Pourquoi à Daraya et pas ailleurs ? Parce qu’elle se trouve au sud-ouest et qu’elle était la seule. Toutes les autres villes aux mains des islamistes se situent à l’est. Il était donc logique de s’attaquer sérieusement à cette verrue d’autant qu’elle se situait à proximité de la route menant au Liban, axe stratégique, ainsi qu’à la grande station d’eau potable alimentant Damas.
La reprise de Daraya a tout de même duré plusieurs mois et s’est soldée par la toute première négociation entre l’armée et les islamistes, sous l’égide des Russes. Plusieurs centaines de combattants islamistes ont cessé le combat et ont été autorisés à conserver leurs armes. Ils ont ensuite été acheminés avec leurs familles en car jusqu’à la province d’Idlib, occupée par de nombreuses factions islamistes. Ils ont depuis été rejoints par les vaincus de la grande et décisive bataille d’Alep.
Cette dernière ayant monopolisé le gros de l’armée syrienne et de ses alliées chiites, un certain statu quo prévalait à Damas et sa banlieue jusqu’à la semaine dernière.
Mais l’histoire s’est brutalement accélérée. L’armée syrienne a mis la pression, sans véritablement attaquer, sur la ville de Qaboun située au nord-est de la capitale. C’était en effet une cible intéressante car isolée ; mais surtout cet isolement avait entraîné de la part des islamistes la construction de nombreux tunnels permettant son ravitaillement depuis leurs places fortes de la Ghouta,Saqba, Irbine et Jobar, toutes situées à l’ouest de Damas.

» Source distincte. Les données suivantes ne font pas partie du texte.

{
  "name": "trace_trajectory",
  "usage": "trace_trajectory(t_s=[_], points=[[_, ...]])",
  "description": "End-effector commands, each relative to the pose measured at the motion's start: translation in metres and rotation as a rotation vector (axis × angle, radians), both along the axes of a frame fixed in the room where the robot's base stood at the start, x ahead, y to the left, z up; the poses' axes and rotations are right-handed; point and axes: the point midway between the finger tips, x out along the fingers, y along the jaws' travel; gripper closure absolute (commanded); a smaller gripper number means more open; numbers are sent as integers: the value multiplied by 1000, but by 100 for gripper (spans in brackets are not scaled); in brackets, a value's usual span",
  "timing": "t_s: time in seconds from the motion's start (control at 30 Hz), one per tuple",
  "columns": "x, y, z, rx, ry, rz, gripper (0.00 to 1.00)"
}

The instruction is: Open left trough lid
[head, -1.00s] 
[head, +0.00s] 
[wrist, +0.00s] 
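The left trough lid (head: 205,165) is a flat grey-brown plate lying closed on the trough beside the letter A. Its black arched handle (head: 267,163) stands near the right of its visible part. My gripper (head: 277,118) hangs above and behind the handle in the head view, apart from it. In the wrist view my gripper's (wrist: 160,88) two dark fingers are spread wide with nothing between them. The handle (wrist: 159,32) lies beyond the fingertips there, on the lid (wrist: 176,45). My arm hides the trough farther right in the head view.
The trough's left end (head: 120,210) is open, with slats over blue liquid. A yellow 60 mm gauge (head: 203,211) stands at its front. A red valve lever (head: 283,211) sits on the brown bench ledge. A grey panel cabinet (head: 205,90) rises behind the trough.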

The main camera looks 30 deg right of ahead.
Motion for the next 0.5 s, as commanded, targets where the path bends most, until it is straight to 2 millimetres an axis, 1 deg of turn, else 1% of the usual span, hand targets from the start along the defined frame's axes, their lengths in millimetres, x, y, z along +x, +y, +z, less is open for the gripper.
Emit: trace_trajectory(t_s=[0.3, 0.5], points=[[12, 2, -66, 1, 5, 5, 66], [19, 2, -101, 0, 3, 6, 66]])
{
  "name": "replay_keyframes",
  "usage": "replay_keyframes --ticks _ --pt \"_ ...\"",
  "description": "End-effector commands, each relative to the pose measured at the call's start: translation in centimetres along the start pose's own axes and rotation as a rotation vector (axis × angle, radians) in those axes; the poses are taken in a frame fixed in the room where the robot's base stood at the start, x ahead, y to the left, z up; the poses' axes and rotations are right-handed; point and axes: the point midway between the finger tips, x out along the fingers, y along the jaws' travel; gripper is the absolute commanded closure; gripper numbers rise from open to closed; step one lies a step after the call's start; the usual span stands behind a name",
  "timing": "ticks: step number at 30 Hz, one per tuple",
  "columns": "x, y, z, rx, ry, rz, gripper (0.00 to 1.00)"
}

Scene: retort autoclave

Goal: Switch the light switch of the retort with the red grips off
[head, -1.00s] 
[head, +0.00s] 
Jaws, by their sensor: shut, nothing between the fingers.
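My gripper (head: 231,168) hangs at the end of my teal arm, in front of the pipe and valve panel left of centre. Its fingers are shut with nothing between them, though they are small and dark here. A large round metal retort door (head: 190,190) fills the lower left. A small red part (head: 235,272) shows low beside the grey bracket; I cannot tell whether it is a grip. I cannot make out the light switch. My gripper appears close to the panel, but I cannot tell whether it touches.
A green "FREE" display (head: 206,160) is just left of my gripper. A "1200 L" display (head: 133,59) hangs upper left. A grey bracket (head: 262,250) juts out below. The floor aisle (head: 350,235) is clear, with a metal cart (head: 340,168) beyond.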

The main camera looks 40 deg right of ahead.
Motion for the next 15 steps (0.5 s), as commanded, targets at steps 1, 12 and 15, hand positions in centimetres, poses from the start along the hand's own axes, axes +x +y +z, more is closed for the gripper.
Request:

La prise de Qaboun aurait permis à l’armée d’accéder au réseau des tunnels ce qui représentait un danger mortel pour la rébellion.
Les islamistes ont alors osé une stratégie particulièrement audacieuse : tout en envoyant des combattants vers Qaboun pour rompre son encerclement, ils ont dans le même temps directement attaqué le centre de Damas pour essayer d’atteindre la prestigieuse place des Abbassides, celle-là même qui est restée tout au long de la guerre le centre de la vie des Damascènes.
Fort heureusement, l’armée ne s’est pas laissée surprendre malgré plusieurs attaques suicides parfaitement organisées par le Front Fatah al Cham (le nouveau nom du Front al Nosra) et les islamistes ont été repoussés vers Jobar, leur principale place forte.
L’aviation russe n’est pas intervenue et cette fois c’est bien l’armée syrienne qui a assumé l’organisation des opérations bien aidée toutefois par les hommes du Hezbollah libanais.
Aujourd’hui, l’éradication de ces bastions islamistes aux portes de Damas est une nécessité absolue pour les Syriens. Mais ce sera long et difficile d’autant que les Russes sont militairement nettement moins actifs en Syrie depuis la reprise d’Alep et privilégient pour l’instant les discussions avec les Turcs, les Américains et les Iraniens.